Now I think it's safe to say that students in liberal arts programs who bother to vote will tend to vote Liberal or NDP. It is much less likely in engineering faculties, I think, but then those students are actually working towards a goal that goes beyond school.
So when Michael Ignatieff announces that he is going to be meeting with these liberal arts students, he is meeting with committed Liberal voters (along with NDP supporters who would strategically vote Liberal).
How many votes will he swing as a result? Well, none, of course.
Is meeting with students important? Sure. So send Justin Trudeau to do it. Or if it has to be a professor, give it to Stephane Dion.
As leader, Michael Ignatieff needs to be targeting those communities that vote Conservative, or are slipping to the Conservative side. Visible minorities, for example. People who work in the energy sector. Churchgoers.
In other words, Michael Ignatieff is going after the low-hanging fruit. He is taking the easy route, appearing in front of friendly audiences (students) in an environment in which he is comfortable (the lecture hall).
Michael Ignatieff is acting like someone who has already retreated.

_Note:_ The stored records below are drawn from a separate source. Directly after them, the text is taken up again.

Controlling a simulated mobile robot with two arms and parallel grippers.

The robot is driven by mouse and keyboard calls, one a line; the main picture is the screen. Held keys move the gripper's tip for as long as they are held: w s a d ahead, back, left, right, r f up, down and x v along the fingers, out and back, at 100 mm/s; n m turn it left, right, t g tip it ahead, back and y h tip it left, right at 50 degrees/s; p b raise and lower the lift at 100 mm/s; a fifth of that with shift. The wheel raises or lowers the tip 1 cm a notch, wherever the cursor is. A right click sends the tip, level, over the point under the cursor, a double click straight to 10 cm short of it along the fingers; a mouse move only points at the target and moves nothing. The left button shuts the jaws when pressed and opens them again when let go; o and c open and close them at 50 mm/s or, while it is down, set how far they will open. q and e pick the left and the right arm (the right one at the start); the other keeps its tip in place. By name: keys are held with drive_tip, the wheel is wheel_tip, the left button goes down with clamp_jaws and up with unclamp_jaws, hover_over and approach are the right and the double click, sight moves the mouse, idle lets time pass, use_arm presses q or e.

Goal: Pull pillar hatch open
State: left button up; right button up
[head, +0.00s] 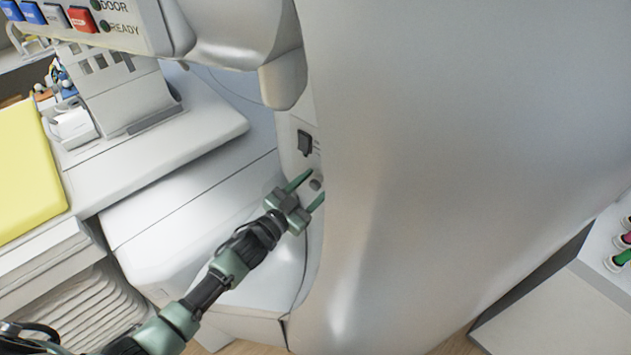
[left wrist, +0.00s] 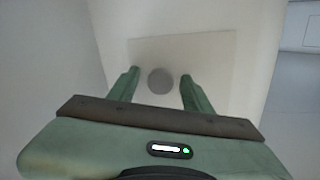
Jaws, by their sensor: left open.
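The pillar (head: 430,150) is the big pale grey curved body filling the middle and right of the head view. On its left side face is a narrow panel with a dark latch-like part (head: 305,142) and a small round grey knob (head: 315,184). In the left wrist view the round knob (left wrist: 160,81) sits on a pale rectangular hatch panel (left wrist: 205,52), which appears flush with the surface around it. My left gripper (head: 306,188) is open, its two green fingers pointing at the panel, with the knob between the fingertips (left wrist: 158,88). Contact cannot be told. My right gripper is not in view.
A white bed-like slab (head: 190,220) lies left of the pillar, under my left arm. A control box with coloured buttons (head: 82,18) is at the upper left. A yellow pad (head: 25,170) is at the left edge. A white cabinet (head: 560,315) stands at the lower right.

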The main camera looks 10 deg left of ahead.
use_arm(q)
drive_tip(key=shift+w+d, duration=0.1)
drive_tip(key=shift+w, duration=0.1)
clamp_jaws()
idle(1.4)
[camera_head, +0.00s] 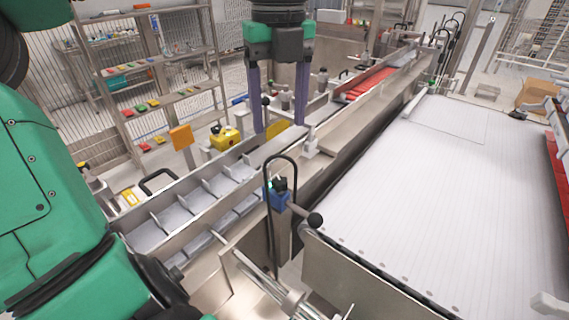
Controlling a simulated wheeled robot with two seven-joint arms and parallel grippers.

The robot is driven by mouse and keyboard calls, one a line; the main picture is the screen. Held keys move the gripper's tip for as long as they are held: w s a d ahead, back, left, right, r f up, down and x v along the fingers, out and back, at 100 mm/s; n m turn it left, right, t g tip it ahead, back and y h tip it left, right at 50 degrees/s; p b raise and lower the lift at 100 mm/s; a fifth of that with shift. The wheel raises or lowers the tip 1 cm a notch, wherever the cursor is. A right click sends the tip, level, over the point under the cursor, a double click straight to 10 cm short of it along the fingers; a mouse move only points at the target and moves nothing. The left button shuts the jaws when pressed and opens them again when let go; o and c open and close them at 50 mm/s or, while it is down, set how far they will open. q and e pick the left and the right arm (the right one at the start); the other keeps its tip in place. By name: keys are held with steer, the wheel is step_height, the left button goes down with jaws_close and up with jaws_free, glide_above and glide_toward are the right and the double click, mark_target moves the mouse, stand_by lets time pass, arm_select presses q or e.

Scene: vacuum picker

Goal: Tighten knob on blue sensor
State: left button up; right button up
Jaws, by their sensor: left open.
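The blue sensor (281,201) is a small blue block on the metal frame near the middle of the view. A dark knob (279,184) sits at its top, and a thin dark looped bar stands right around it. My left gripper (279,126) hangs from the top of the view with its two purple fingers pointing down and spread apart. It is open and empty, and in the picture it appears above the sensor, apart from it. My right gripper is not in view.
A rod with a black ball end (315,220) juts out beside the sensor. A wide white conveyor (430,190) fills the right side. A divided metal tray (190,205) lies at the left. A yellow box (225,137) and an orange panel (181,137) stand behind it.

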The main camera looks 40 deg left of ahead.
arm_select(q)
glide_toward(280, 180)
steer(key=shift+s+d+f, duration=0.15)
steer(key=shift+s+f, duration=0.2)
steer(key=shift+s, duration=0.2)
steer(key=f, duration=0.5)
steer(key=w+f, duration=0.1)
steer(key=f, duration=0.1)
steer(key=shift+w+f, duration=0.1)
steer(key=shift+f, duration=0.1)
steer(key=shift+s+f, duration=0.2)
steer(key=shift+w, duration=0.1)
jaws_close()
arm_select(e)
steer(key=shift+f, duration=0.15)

He is not challenging himself, or the Conservatives, even as the Conservative continue to challenge Liberal strongholds.
There is a rule engineers are taught in school: tackle the hardest problems first. Obviously this is not what they teach kids in liberals arts programs. It's not the rule Michael Ignatieff is using to guide his decisions, it seems.
Hey, I bet there are engineers in the Liberal Party. Let me ask them a question. Do you think the hardest part of fixing what ails the Liberal Party is selecting the right leader?
You do?
Then you know the problem you need to be working on right now.